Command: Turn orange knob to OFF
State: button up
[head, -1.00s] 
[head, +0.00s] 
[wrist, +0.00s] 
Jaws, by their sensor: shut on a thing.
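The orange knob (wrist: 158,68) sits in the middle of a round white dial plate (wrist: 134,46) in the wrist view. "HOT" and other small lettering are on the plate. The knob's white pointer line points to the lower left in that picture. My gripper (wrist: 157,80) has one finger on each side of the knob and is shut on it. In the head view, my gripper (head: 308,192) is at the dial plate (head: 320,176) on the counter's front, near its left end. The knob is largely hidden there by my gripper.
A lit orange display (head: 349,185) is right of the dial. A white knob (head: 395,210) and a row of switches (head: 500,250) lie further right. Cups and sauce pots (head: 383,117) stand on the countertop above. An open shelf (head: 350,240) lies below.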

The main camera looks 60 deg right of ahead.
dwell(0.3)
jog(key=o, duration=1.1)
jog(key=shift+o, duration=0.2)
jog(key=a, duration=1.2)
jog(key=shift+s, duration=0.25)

══════

* **Given exercise**
Starting at the top of the data above, repeat every line exactly until the line containing "[wrist, +0.00s]" has been given, then stop.

* **Correct result**
Command: Turn orange knob to OFF
State: button up
[head, -1.00s] 
[head, +0.00s] 
[wrist, +0.00s] 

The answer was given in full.